Exercise goal
Reproduce the listing below verbatim.

Provided material
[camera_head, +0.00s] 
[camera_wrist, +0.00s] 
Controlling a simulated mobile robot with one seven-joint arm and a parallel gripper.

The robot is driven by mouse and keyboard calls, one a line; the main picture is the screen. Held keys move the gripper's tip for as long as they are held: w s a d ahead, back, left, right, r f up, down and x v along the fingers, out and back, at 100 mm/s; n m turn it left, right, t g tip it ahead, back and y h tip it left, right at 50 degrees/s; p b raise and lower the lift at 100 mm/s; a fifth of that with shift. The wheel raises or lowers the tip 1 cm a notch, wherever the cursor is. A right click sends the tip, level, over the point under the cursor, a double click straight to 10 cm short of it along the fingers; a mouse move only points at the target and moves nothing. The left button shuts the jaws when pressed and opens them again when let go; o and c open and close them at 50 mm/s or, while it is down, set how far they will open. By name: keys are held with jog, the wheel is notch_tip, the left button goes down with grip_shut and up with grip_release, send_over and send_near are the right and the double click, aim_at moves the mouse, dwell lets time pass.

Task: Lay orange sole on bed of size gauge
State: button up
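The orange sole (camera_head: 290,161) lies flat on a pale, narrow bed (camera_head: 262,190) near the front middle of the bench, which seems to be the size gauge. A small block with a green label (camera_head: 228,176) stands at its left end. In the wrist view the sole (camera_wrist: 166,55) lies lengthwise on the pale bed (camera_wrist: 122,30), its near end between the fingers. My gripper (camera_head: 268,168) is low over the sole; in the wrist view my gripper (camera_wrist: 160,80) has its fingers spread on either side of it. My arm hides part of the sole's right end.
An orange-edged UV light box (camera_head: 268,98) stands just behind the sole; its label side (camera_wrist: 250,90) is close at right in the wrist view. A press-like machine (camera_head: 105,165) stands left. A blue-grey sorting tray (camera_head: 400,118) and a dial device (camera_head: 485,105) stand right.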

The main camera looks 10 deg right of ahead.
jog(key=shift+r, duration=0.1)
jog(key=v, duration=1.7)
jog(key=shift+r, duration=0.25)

Answer
[camera_head, +0.00s] 
[camera_wrist, +0.00s] 
Controlling a simulated mobile robot with one seven-joint arm and a parallel gripper.

The robot is driven by mouse and keyboard calls, one a line; the main picture is the screen. Held keys move the gripper's tip for as long as they are held: w s a d ahead, back, left, right, r f up, down and x v along the fingers, out and back, at 100 mm/s; n m turn it left, right, t g tip it ahead, back and y h tip it left, right at 50 degrees/s; p b raise and lower the lift at 100 mm/s; a fifth of that with shift. The wheel raises or lowers the tip 1 cm a notch, wherever the cursor is. A right click sends the tip, level, over the point under the cursor, a double click straight to 10 cm short of it along the fingers; a mouse move only points at the target and moves nothing. The left button shuts the jaws when pressed and opens them again when let go; o and c open and close them at 50 mm/s or, while it is down, set how far they will open. By name: keys are held with jog, the wheel is notch_tip, the left button goes down with grip_shut and up with grip_release, send_over and send_near are the right and the double click, aim_at moves the mouse, dwell lets time pass.

Task: Lay orange sole on bed of size gauge
State: button up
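The orange sole (camera_head: 290,161) lies flat on a pale, narrow bed (camera_head: 262,190) near the front middle of the bench, which seems to be the size gauge. A small block with a green label (camera_head: 228,176) stands at its left end. In the wrist view the sole (camera_wrist: 166,55) lies lengthwise on the pale bed (camera_wrist: 122,30), its near end between the fingers. My gripper (camera_head: 268,168) is low over the sole; in the wrist view my gripper (camera_wrist: 160,80) has its fingers spread on either side of it. My arm hides part of the sole's right end.
An orange-edged UV light box (camera_head: 268,98) stands just behind the sole; its label side (camera_wrist: 250,90) is close at right in the wrist view. A press-like machine (camera_head: 105,165) stands left. A blue-grey sorting tray (camera_head: 400,118) and a dial device (camera_head: 485,105) stand right.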

The main camera looks 10 deg right of ahead.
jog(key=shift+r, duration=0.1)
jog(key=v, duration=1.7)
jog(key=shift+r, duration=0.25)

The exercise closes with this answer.